* _Task instructions_
Send each entry back exactly as given, pictures excluded.

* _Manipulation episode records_
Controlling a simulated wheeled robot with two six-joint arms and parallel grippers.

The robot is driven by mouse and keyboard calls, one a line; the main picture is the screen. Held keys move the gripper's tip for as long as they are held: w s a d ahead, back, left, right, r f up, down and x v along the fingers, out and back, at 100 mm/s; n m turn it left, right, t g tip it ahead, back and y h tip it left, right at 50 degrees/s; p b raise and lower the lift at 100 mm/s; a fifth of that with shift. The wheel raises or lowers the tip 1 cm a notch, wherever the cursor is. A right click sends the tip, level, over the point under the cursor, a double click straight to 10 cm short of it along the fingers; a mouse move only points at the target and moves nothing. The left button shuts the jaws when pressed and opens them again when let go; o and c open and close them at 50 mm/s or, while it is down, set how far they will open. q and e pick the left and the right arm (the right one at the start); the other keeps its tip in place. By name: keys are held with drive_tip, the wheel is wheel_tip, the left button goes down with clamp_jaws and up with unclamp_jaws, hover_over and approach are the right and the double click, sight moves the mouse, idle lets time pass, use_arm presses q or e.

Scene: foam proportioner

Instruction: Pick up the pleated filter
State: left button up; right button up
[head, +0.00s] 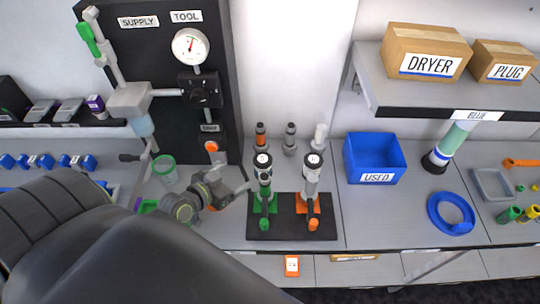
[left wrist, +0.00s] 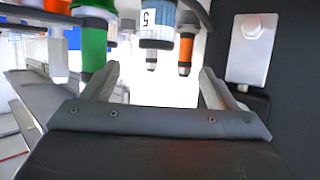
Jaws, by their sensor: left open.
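I cannot tell for sure which thing is the pleated filter. A pale cylinder (head: 320,136) stands at the back of the bench, beside a grey one (head: 290,139) and a dark one with an orange band (head: 260,136). My left gripper (head: 234,182) is open and empty, just left of the green upright (head: 264,185) on the black stand. In the left wrist view the open fingers (left wrist: 160,72) have nothing between them. Beyond them show a green cylinder (left wrist: 94,45), a white-and-blue part marked 5 (left wrist: 157,22) and an orange-banded part (left wrist: 187,45). My right gripper is out of view.
The black stand (head: 290,231) holds green and orange fixtures. A blue USED bin (head: 375,160) stands to its right. A green-rimmed clear cup (head: 165,170) is near my left arm. A blue ring (head: 450,213) lies at the right. The dark SUPPLY/TOOL panel (head: 135,60) rises behind.

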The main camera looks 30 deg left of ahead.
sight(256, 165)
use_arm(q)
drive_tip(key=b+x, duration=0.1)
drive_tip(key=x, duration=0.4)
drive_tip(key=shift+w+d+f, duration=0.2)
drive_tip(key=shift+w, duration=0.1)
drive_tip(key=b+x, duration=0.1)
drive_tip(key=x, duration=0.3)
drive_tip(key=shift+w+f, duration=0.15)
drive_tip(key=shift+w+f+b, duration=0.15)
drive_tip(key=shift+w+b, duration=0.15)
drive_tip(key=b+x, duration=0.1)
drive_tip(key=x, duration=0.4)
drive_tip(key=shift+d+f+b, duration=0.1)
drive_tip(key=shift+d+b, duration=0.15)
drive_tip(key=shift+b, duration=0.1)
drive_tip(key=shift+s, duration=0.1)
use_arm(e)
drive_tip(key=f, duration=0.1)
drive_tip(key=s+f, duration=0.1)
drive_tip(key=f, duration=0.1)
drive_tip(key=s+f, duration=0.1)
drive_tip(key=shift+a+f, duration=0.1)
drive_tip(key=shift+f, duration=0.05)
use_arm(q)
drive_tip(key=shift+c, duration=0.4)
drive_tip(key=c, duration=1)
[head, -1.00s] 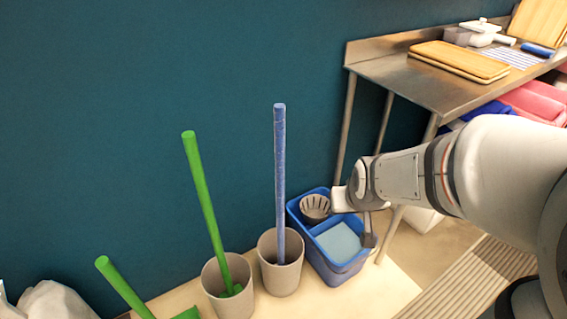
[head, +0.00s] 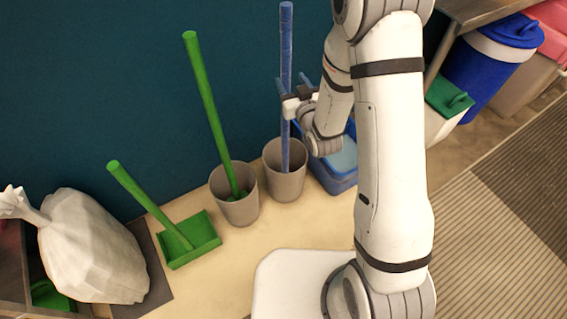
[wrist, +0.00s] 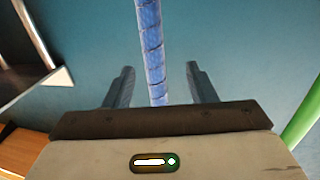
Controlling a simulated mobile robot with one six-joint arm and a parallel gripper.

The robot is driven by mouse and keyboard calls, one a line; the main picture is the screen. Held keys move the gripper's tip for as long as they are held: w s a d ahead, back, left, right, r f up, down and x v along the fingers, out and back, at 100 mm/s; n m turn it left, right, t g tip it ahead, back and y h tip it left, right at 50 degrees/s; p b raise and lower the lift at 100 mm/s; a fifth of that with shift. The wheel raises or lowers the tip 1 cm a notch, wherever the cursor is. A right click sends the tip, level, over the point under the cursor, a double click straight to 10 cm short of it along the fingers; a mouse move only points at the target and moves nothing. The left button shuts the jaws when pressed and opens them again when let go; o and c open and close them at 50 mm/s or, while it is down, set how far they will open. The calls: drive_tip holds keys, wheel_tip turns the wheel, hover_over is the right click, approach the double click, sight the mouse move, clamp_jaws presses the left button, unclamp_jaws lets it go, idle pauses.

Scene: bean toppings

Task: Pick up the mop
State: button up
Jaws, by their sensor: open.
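The blue mop handle (head: 286,45) stands nearly upright in a grey cup (head: 285,180) on the floor; its lower end is hidden inside the cup. In the wrist view the handle (wrist: 151,45) runs between the two fingers, closer to the left one, with a gap on each side. My gripper (head: 291,81) is open and empty at the handle's middle height in the head view. Its fingers (wrist: 160,70) point toward the teal wall. How deep the handle sits between the fingers is hard to tell.
A green pole (head: 205,95) stands in a second grey cup (head: 236,205) to the left. A green dustpan (head: 190,243) and a white bag (head: 90,245) lie farther left. A blue bucket (head: 338,178) sits right of the mop's cup, partly behind my arm. A metal table (head: 478,12) is at upper right.

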* _Exercise response_
Controlling a simulated wheeled robot with two six-joint arms and parallel grippers.

The robot is driven by mouse and keyboard calls, one a line; the main picture is the screen. Held keys move the gripper's tip for as long as they are held: w s a d ahead, back, left, right, r f up, down and x v along the fingers, out and back, at 100 mm/s; n m turn it left, right, t g tip it ahead, back and y h tip it left, right at 50 degrees/s; p b raise and lower the lift at 100 mm/s; a fifth of that with shift. The wheel raises or lowers the tip 1 cm a notch, wherever the cursor is. A right click sends the tip, level, over the point under the cursor, a double click straight to 10 cm short of it along the fingers; a mouse move only points at the target and moves nothing. The left button shuts the jaws when pressed and opens them again when let go; o and c open and close them at 50 mm/s or, while it is down, set how far they will open. q and e pick the left and the right arm (the right one at the start); the other keeps its tip in place. By name: keys are held with drive_tip, the wheel is wheel_tip, the left button goes down with clamp_jaws and up with unclamp_jaws, hover_over and approach are the right and the double click, sight moves the mouse, idle lets time pass, use_arm presses q or e.

Scene: foam proportioner

Instruction: Pick up the pleated filter
State: left button up; right button up
[head, +0.00s] 
[left wrist, +0.00s] 
Jaws, by their sensor: left open.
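I cannot tell for sure which thing is the pleated filter. A pale cylinder (head: 320,136) stands at the back of the bench, beside a grey one (head: 290,139) and a dark one with an orange band (head: 260,136). My left gripper (head: 234,182) is open and empty, just left of the green upright (head: 264,185) on the black stand. In the left wrist view the open fingers (left wrist: 160,72) have nothing between them. Beyond them show a green cylinder (left wrist: 94,45), a white-and-blue part marked 5 (left wrist: 157,22) and an orange-banded part (left wrist: 187,45). My right gripper is out of view.
The black stand (head: 290,231) holds green and orange fixtures. A blue USED bin (head: 375,160) stands to its right. A green-rimmed clear cup (head: 165,170) is near my left arm. A blue ring (head: 450,213) lies at the right. The dark SUPPLY/TOOL panel (head: 135,60) rises behind.

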The main camera looks 30 deg left of ahead.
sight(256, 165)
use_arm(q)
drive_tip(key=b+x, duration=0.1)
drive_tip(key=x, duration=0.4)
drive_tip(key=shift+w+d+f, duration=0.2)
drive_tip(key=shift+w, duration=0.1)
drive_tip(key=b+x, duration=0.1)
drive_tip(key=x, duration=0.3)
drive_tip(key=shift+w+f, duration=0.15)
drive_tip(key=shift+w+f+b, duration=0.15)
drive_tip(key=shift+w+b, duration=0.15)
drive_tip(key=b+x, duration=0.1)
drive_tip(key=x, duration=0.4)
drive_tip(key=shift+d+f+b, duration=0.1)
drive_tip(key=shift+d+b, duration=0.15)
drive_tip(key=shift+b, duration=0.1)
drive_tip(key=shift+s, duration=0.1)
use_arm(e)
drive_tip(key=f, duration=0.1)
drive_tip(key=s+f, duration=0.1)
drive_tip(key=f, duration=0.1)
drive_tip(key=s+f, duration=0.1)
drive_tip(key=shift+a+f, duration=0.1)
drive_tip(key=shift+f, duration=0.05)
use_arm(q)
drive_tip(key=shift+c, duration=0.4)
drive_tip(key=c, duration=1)
[head, -1.00s] 
[head, +0.00s] 
[wrist, +0.00s] 
Controlling a simulated mobile robot with one six-joint arm and a parallel gripper.

The robot is driven by mouse and keyboard calls, one a line; the main picture is the screen. Held keys move the gripper's tip for as long as they are held: w s a d ahead, back, left, right, r f up, down and x v along the fingers, out and back, at 100 mm/s; n m turn it left, right, t g tip it ahead, back and y h tip it left, right at 50 degrees/s; p b raise and lower the lift at 100 mm/s; a fifth of that with shift. The wheel raises or lowers the tip 1 cm a notch, wherever the cursor is. A right click sends the tip, level, over the point under the cursor, a double click straight to 10 cm short of it along the fingers; a mouse move only points at the target and moves nothing. The left button shuts the jaws when pressed and opens them again when let go; o and c open and close them at 50 mm/s or, while it is down, set how far they will open. The calls: drive_tip holds keys, wheel_tip turns the wheel, hover_over is the right click, approach the double click, sight the mouse move, clamp_jaws presses the left button, unclamp_jaws lets it go, idle pauses.

Scene: bean toppings

Task: Pick up the mop
State: button up
Jaws, by their sensor: open.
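The blue mop handle (head: 286,45) stands nearly upright in a grey cup (head: 285,180) on the floor; its lower end is hidden inside the cup. In the wrist view the handle (wrist: 151,45) runs between the two fingers, closer to the left one, with a gap on each side. My gripper (head: 291,81) is open and empty at the handle's middle height in the head view. Its fingers (wrist: 160,70) point toward the teal wall. How deep the handle sits between the fingers is hard to tell.
A green pole (head: 205,95) stands in a second grey cup (head: 236,205) to the left. A green dustpan (head: 190,243) and a white bag (head: 90,245) lie farther left. A blue bucket (head: 338,178) sits right of the mop's cup, partly behind my arm. A metal table (head: 478,12) is at upper right.

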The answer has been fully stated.